[RFC/PATCH] arm: do not skip SMP init calls on SMP_ON_UP case
Nikita Yushchenko
nyushchenko at dev.rtsoft.ru
Tue Nov 24 06:52:14 PST 2015
>> Just booted mainline... unline linux-imx, it does not try to init cpu1.
>>
>> However, imx6dl.dtsi from mainline also has both cpu at 0 and cpu at 1
>>
>> So missing piece in linux-imx is elsewhere :(
>
> It works as you mentioned - and it relies upon the code you tried to
> modify.
>
> The early boot code detects that the boot CPU is not SMP capable, so
> through SMP_ON_UP, it "turns off" SMP support by fixing up the code
> and making is_smp() return false.
>
> This prevents smp_init_cpus() being called, which in turn prevents
> imx_smp_init_cpus() executing, which prevents the CPU possible mask
> including any CPU but the boot CPU.
>
> As only the boot CPU is possible, this prevents the SMP code trying
> to bring any secondary CPUs online.
I'm still trying to understand what is going on, and my printk()s show
that this is not entirely true.
When smp_init() is entered on mainline om imx6s, cpu_possible_mask and
cpu_present_mask both contain two cpus. These get initialized in
arm_dt_init_cpu_maps() and stay unmodified since then.
But cpu_online() returns 1 for cpu0 and 0 from cpu1 - thus it is
cpu_online() check, not possible_mask or present_mask, that prevents
cpu1 initialization attempt.
Not sure I understand logic behind this.

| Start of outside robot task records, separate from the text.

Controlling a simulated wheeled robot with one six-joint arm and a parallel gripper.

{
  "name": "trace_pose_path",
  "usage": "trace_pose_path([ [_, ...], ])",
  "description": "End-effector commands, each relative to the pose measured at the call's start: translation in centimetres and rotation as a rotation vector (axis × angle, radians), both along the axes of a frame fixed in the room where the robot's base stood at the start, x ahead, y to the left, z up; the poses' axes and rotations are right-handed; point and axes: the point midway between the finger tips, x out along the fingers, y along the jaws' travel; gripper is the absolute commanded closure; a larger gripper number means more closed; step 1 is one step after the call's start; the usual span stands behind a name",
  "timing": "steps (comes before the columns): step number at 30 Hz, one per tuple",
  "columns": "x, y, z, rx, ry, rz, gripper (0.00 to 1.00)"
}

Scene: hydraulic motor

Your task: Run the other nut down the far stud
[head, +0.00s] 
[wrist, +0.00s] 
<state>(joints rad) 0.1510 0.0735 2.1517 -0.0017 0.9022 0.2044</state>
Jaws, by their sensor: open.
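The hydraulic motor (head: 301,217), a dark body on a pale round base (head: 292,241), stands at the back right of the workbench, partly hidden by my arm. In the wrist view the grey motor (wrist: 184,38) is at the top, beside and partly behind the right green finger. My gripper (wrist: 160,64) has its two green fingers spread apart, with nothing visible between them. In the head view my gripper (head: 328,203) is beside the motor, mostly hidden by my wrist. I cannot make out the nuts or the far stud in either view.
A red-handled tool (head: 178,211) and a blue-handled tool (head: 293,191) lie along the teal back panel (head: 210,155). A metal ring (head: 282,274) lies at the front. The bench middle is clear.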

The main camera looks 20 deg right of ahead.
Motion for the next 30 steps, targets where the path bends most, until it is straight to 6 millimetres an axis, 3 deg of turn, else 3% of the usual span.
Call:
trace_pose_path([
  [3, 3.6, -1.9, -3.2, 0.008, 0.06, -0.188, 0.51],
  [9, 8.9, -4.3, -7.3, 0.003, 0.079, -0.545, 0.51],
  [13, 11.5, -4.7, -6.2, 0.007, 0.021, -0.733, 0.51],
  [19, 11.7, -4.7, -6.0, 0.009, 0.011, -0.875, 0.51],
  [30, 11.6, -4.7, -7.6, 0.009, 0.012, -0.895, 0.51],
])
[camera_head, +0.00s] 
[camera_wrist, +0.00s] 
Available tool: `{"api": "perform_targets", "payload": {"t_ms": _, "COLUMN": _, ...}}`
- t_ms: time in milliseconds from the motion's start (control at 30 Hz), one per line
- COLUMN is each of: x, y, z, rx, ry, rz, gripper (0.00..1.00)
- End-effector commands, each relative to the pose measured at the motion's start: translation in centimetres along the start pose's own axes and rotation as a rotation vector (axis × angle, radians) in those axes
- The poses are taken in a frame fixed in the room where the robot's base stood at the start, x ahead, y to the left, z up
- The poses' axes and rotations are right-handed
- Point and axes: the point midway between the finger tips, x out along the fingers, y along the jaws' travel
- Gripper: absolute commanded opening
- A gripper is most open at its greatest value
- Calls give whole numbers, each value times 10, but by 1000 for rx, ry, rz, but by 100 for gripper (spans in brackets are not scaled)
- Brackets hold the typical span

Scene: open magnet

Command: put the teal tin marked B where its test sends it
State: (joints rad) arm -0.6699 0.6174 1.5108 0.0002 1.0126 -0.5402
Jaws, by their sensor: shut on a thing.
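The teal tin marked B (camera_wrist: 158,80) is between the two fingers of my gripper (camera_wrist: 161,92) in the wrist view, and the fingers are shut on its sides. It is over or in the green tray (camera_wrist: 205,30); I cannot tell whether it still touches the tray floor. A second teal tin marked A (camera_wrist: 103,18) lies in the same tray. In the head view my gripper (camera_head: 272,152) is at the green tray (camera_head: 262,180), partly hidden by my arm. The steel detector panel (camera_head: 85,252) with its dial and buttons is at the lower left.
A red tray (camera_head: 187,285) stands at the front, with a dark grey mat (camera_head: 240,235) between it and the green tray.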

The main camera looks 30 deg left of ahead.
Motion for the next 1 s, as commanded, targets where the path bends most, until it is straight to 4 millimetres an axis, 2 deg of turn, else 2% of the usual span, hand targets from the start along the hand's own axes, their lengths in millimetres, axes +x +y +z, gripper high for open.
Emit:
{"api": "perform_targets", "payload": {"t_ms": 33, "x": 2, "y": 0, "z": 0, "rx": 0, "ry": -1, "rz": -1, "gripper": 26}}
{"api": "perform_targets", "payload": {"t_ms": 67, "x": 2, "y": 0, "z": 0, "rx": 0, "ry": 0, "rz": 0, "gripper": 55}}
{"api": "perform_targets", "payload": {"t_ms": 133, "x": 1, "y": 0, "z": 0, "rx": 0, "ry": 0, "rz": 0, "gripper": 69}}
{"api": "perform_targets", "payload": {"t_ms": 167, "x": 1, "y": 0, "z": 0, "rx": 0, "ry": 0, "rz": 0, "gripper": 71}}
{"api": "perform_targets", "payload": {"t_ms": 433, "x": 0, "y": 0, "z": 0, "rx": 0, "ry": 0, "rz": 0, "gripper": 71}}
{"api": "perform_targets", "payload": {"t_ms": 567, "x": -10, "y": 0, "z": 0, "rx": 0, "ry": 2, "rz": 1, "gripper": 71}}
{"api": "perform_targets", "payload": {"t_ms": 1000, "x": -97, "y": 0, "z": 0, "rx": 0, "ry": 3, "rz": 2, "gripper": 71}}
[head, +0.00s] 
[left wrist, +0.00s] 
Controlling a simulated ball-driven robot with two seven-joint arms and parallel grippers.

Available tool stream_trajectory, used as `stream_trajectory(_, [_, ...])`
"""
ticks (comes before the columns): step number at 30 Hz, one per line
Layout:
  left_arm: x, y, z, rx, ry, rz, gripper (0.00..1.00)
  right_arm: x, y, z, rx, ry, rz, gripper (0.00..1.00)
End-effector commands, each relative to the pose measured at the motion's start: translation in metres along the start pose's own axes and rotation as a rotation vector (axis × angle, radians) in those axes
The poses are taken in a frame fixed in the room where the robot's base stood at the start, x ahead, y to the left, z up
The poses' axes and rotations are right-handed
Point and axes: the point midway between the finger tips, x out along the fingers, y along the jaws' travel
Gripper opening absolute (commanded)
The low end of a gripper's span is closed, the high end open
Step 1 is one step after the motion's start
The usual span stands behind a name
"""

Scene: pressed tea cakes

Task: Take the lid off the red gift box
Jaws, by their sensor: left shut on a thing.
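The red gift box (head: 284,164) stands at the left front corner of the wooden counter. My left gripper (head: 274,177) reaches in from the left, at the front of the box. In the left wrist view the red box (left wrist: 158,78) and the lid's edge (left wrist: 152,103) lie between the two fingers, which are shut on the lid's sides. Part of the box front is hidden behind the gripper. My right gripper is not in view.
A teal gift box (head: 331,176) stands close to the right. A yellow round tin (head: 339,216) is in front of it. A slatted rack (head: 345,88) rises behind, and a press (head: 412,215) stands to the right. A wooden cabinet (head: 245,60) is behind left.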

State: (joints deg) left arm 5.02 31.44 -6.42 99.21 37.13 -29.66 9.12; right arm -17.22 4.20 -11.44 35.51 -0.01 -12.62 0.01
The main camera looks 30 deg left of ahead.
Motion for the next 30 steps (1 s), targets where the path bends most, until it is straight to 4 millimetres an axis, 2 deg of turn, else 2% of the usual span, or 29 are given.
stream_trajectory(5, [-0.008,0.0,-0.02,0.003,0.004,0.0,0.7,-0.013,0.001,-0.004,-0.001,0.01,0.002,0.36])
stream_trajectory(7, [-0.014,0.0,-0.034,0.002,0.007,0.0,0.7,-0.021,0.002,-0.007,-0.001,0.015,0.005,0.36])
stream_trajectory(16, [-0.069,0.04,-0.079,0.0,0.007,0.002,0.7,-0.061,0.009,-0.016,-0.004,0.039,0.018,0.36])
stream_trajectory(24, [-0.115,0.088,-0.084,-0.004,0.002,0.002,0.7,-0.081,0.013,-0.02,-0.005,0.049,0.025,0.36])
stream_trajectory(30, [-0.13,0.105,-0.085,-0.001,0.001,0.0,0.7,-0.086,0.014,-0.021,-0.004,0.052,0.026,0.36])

With the current code,
resulting cpu_possible_mask depends on CONFIG_SMP_ON_UP:
- if it is set, cpu_possible_mask contains (0 1), as initialized in
arm_dt_init_cpu_maps()
- if it is not set, cpu_possible_mask contains (0), since
imx_smp_init_cpus() removes 1 from there.
This does not seem to be intended difference.